Erich Fromm Psikanalizin Bunalımı adlı eseriyle aslında yaşanan bunalımın daha büyük bir bunalıma yol açmaması için krndimize gelmemiz ve yörüngemizden şaşmamamız konusunda bir uyarıda bulunuyor. Çünkü ona göre bu ne dönemin ne de çağdaş toplumun bunalımı, bu özgül bir bunalık, yaşamın ta kendisinin bunalımı >> ‘Erich Fromm~Hayatı ve Sevme Sanatı Üzerine Görüşleri’
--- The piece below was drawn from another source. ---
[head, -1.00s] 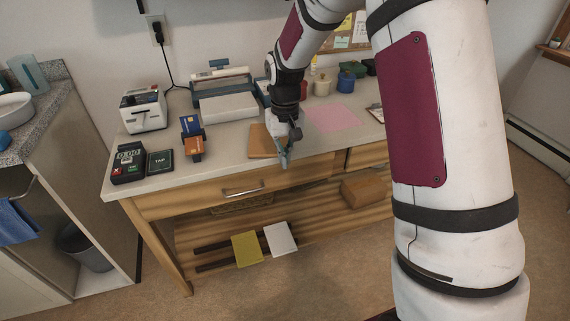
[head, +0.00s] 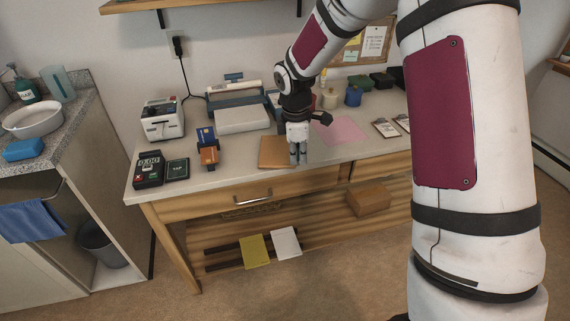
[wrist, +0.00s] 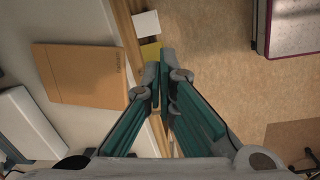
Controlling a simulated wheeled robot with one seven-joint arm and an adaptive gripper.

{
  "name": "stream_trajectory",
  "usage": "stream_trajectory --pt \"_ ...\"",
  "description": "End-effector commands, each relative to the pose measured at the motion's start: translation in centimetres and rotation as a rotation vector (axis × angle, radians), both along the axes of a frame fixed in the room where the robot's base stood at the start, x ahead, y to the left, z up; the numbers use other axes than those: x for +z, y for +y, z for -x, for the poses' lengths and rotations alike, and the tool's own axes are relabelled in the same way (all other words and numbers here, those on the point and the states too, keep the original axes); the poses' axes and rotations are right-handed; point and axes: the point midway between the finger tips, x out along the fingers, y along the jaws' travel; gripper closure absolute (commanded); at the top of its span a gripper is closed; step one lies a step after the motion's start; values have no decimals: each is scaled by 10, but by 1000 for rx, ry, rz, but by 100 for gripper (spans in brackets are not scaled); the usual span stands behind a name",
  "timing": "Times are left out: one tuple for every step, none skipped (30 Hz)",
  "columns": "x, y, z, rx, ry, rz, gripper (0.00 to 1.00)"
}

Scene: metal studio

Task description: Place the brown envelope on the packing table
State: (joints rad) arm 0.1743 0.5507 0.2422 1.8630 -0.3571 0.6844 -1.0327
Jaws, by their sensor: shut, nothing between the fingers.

İnsan başkalarına yakın olma ihtiyacı içindedir. Bu yakınlık birkaç şekilde düşünülebilir, itaatkar bir insanın bağlı olduğu kişi ile yakınlığı gibi. Böyle bir durumda bu yakınlığın bedeli; bağımsızlık yoksunluğu ya da bazen bilinçsizce de olsa, bağlı olunan kişiye karşı başkaldırı eğilimleridir. Bu yakınlık, kişinin tam gelişiminin önüne geçen teslimiyete dayanır ve özellikle de teslimiyet ile de başkaları arasındaki çelişki nedeniyle insan içinde derin sürtüşmeler ortaya çıkar. Gelişmenin önüne geçmeyen ve sürtüşme ya da enerji israfına yol açmayan yalnızca tek bir yakınlık şekli vardır, o da erişkin sevgidir; bununla her iki insan arasındaki, her birinin tam bağımsızlığını ve özel bir anlamda da ayrılmışlıklarını ellerinde tuttukları tam bir yakınlığı kastediyorum. Sevgi, özünde çelişkisizdir ve enerji israfçısı değildir; çünkü şu iki derin insan gereksinimini özünde barındırır: Yakınlık ve bağımsızlık.
İnsan, gizli güçleri gereği sadece dünyayla bağlantı içine girme yeteneğine sahip değildir, aynı zamanda bunun ihtiyacı içindedir de. İnsan olması ve iyileşmesi için bu sağlıklı gizil gücünü düzeltme ihtiyacı duyar, insan devingenliğinin patolojik şeklini değil.
İnsan bir sistemdir; tıpkı ekolojik ve politik sistemler gibi, bir beden ya da hücre sistemidir veya toplum ya da örgüt sistemidir. Sistem ‘insanını’ çözümlerken, davranış parçacıklarının mekanik yapısıyla değil de, bir güçler sistemiyle uğraştığımızı görmekteyiz. Herhangi bir sistem gibi, ‘insanın’ da kendi içinde sağlam bir bütünlüğü vardır be değişmeye karşı büyük bir direnç gösterir; bunun da ötesinde arzu edilmeyen bir parçanın iddia edilen ‘nedeni’ durumundaki bir diğer parçanın değişimi, sistemde bütün olarak bir değişme yaratmayacaktır.
İnsan, hasta bir toplumda sağlıktan söz ederken, sağlık kavramını topluma uyum gösterme olarak sosyolojiyle ilişkili ikinci anlamıyla kullanır. Buradaki sorun tam anlamıyla, insani açıdan ‘sağlık’ ile toplumsal açıdan ‘sağlık’ arasındaki çelişkidir; bir insan tümüyle hasta bir toplumda görevlerini başarıyla yerine getirebilir, çünkü kendisi de insani açıdan hastadır. Bu yüzden, ‘pratik olarak söylemek gerekirse’ deyişi, bir kişilik, toplumsal açıdan istenilen bir yapıdaysa bu kişinin psikanalitik bakış açısına göre sağlıklı olarak değerlendirildiğine işaret etmektedir.
Her toplumda, genel insan enerjisi toplumun kendi uygun işlevleri için kullanabileceği belirli bir enerjiye dönüşür. Aynı şekilde, bastırılan şey farklı ‘gerçeklik ilkelerine’ değil de, toplumsal karakterin özyapı sistemine bağlıdır.